Dozens Killed As Militants Burn Children In Nigeria

A survivor recalled hearing the screams of children as they burned to death.

Dozens of people were killed in northeastern Nigeria on Saturday when armed Islamic extremists torched a village and shot those trying to flee.

In an attack that lasted several hours, militants with the Boko Haram extremist group firebombed houses and huts in the village of Dalori, near the city of Maiduguri.

Agence France-Presse reported at least 50 people were killed in the attack, while a Reuters journalist counted at least 65 bodies at a local morgue.

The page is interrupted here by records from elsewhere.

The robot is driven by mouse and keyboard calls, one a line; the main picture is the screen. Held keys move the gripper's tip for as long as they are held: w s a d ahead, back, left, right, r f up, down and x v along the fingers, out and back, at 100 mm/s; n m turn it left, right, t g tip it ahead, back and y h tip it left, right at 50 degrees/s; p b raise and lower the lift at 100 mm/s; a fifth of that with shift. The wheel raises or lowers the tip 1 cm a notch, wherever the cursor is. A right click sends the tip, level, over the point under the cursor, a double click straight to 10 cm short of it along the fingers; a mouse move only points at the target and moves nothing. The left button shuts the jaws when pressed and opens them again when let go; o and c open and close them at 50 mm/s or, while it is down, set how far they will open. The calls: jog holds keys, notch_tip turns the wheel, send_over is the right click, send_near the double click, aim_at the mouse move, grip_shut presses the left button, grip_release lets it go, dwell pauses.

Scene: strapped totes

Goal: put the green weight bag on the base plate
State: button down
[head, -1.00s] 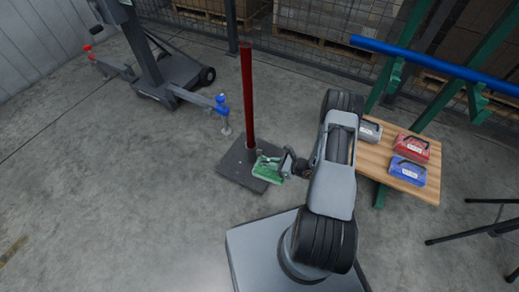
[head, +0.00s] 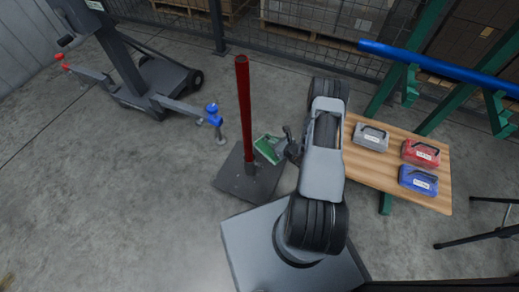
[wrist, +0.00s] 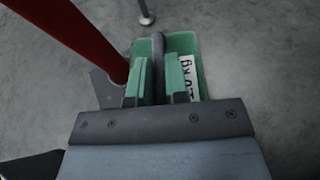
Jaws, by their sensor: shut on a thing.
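The green weight bag (head: 268,148) is held by my gripper (head: 284,152) at the right of the red post. In the wrist view the green bag (wrist: 180,45) shows its dark handle between my gripper's fingers (wrist: 158,85) and a white label with dark print. The dark grey base plate (head: 232,184) lies on the floor, with the red post (head: 244,110) standing upright on it. The bag appears over or near the plate's far right edge; its height above the plate is hard to tell. The red post also shows in the wrist view (wrist: 85,35), close left of the bag.
A wooden table (head: 360,170) at the right holds a grey bag (head: 370,138), a red bag (head: 421,153) and a blue bag (head: 418,181). A grey wheeled lift (head: 150,85) stands at the back left. The floor at the left is clear.

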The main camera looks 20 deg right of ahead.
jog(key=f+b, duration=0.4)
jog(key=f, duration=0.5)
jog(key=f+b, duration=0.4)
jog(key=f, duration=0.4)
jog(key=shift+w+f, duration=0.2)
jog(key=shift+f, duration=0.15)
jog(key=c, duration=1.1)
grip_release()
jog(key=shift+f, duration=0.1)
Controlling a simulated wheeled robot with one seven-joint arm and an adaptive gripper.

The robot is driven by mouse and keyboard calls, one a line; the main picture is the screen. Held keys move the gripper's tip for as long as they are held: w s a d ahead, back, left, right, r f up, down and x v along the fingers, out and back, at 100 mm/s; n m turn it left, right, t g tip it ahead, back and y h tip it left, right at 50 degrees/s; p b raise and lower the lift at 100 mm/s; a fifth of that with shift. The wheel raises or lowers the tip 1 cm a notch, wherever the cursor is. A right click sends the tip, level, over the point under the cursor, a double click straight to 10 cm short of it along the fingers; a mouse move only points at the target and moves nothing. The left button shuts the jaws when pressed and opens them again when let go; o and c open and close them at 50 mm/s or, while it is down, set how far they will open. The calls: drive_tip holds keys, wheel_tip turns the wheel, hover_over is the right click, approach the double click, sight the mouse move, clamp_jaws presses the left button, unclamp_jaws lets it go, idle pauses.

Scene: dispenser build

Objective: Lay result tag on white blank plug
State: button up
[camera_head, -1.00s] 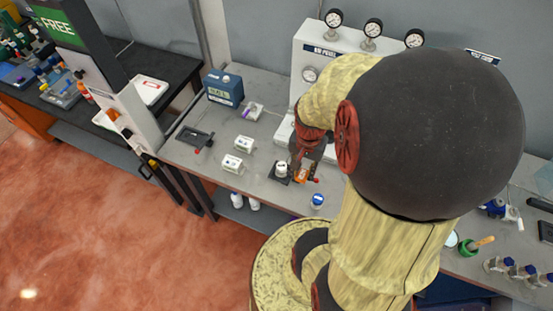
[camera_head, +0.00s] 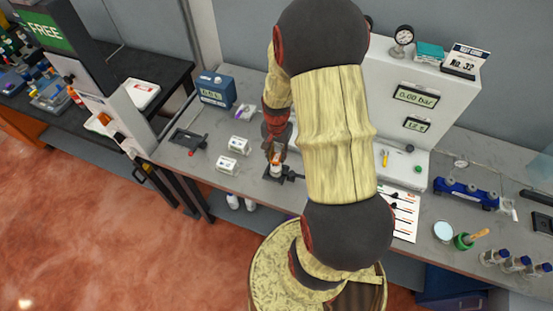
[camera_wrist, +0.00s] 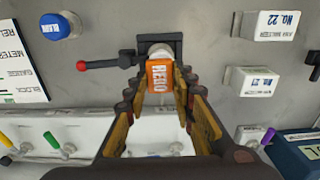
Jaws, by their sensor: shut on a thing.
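My gripper (camera_head: 276,158) is shut on an orange result tag, lettered what looks like REDO, which shows between the fingertips in the wrist view (camera_wrist: 160,76). The white blank plug (camera_head: 276,172) sits in a small black clamp (camera_head: 270,178) on the grey bench. In the wrist view the plug (camera_wrist: 158,50) shows just beyond the tag's far end, partly hidden by it. The tag is over or against the plug; I cannot tell whether they touch. The clamp's red-tipped handle (camera_wrist: 84,65) points left in the wrist view.
Two white labelled blocks (camera_head: 240,143) (camera_head: 228,163) stand left of the clamp. A blue-topped BLANK plug (camera_wrist: 56,26) stands nearby in the wrist view. A blue meter box (camera_head: 217,90) is behind, and the white gauge panel (camera_head: 432,75) at right. The front bench edge is close.

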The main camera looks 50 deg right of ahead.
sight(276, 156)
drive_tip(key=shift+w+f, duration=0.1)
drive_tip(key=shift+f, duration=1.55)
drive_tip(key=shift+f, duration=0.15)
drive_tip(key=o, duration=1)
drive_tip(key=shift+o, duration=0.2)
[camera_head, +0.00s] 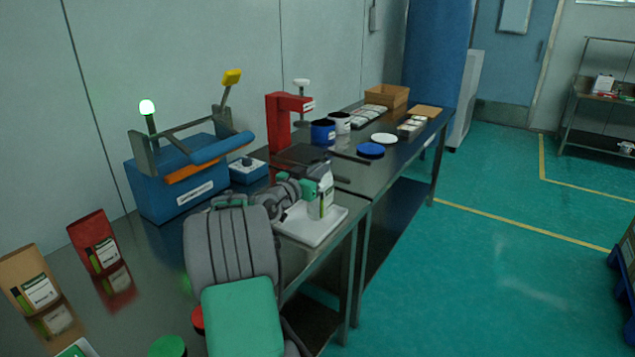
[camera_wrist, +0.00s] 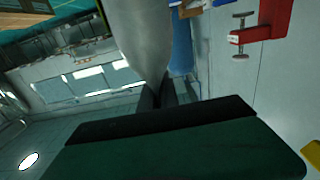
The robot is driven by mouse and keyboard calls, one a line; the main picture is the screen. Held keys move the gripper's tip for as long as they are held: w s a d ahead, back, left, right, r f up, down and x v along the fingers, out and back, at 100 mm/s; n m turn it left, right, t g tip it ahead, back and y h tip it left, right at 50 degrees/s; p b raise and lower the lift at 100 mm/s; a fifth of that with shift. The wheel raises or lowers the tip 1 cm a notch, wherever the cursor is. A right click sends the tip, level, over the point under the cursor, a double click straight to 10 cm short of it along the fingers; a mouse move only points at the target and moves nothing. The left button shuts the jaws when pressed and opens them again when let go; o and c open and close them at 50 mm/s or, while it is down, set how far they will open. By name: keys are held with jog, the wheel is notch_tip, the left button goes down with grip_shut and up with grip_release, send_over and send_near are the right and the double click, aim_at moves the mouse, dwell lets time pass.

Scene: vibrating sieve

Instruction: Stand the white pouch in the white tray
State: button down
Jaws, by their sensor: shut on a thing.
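In the wrist view the gripper (camera_wrist: 163,97) closes on a pale grey, blurred surface of the pouch (camera_wrist: 142,35). The tray lies near the front right edge of the steel bench.
A blue machine (camera_head: 178,182) with a green lamp stands behind my arm, beside a small blue box (camera_head: 248,171). A red press (camera_head: 277,120) stands beyond the tray. A red pouch (camera_head: 95,243) and a brown pouch (camera_head: 27,278) stand at lower left. The aisle floor is clear.

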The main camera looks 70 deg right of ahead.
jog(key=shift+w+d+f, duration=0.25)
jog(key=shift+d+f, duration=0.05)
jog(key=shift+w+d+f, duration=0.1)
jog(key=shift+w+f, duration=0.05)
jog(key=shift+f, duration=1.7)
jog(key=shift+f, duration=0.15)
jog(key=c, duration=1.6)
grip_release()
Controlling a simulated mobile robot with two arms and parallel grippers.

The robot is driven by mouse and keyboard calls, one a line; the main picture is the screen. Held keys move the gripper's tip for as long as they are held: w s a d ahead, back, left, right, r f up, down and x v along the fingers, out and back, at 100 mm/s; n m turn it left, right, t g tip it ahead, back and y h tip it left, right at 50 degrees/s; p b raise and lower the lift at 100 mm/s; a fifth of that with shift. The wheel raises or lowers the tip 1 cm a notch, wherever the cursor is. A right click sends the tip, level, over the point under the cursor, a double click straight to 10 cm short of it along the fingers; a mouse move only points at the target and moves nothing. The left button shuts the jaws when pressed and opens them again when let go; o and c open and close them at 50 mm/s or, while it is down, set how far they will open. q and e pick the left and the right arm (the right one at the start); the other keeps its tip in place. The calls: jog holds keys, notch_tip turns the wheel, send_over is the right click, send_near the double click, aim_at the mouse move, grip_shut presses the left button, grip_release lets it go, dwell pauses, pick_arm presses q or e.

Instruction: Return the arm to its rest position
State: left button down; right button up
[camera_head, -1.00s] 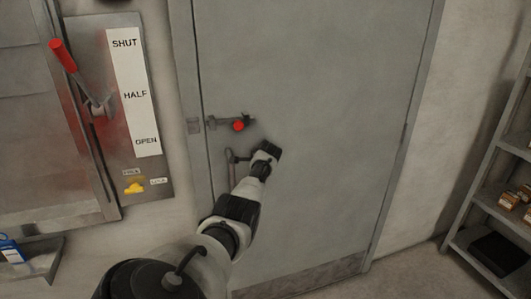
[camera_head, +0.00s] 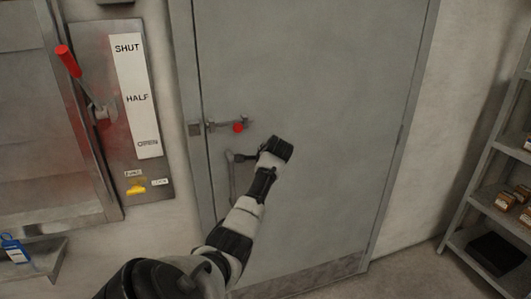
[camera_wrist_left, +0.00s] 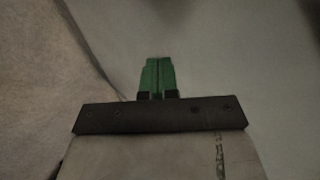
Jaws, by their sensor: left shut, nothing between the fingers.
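My left arm (camera_head: 240,222) comes in from the bottom and reaches up in front of a grey door. Its dark wrist end (camera_head: 275,151) is just right of the door handle; the fingers cannot be made out there. In the left wrist view my left gripper (camera_wrist_left: 157,62) shows its green fingers shut together with nothing between them. Behind them is only a blurred, plain pale surface. My right gripper is not in view.
The grey door (camera_head: 315,90) has a latch with a red knob (camera_head: 238,127) and a handle (camera_head: 233,175). At left, a lever with a red grip (camera_head: 68,60) points toward SHUT on its panel. A shelf (camera_head: 500,140) stands at right.

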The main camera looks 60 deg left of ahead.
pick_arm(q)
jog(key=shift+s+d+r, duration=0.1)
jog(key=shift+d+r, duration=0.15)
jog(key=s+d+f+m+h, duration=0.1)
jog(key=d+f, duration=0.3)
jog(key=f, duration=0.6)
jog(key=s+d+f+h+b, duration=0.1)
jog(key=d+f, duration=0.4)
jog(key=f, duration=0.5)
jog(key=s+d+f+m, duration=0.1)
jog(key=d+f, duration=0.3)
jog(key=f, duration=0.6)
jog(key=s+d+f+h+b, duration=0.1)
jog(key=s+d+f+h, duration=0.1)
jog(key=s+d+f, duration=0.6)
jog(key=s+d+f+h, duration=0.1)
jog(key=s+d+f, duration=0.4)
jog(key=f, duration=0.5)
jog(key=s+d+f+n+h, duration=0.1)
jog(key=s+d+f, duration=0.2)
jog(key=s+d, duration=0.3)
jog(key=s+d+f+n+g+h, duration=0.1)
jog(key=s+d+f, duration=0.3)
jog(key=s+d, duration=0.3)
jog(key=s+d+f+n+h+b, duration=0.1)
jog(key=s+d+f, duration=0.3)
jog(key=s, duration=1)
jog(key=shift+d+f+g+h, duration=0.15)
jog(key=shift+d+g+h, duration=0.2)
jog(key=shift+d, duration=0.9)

Survivor Alamin Bakura told the Associated Press he hid in a tree to escape the carnage, listening to the screams of children and others as they burned to death.

Boko Haram's deadly insurgency killed more than 6,600 people in Nigeria last year, making it the world's deadliest terror group, according to a Global Terrorism Index report.

Tens of thousands of people have also been displaced by the group, which seeks independence from the authorities in the capital, Abuja, and the establishment of an Islamic state under strict Sharia law.

Boko Haram was also behind the abduction of some 300 Nigerian schoolgirls in Chibook in 2014.

A coalition of African nations has been established to combat the group, whose militants continue to wage attacks and bombings on villages and places of worship.

CORRECTION

The attack occurred on Saturday night. An earlier version of this story incorrectly reported it occurred on Sunday.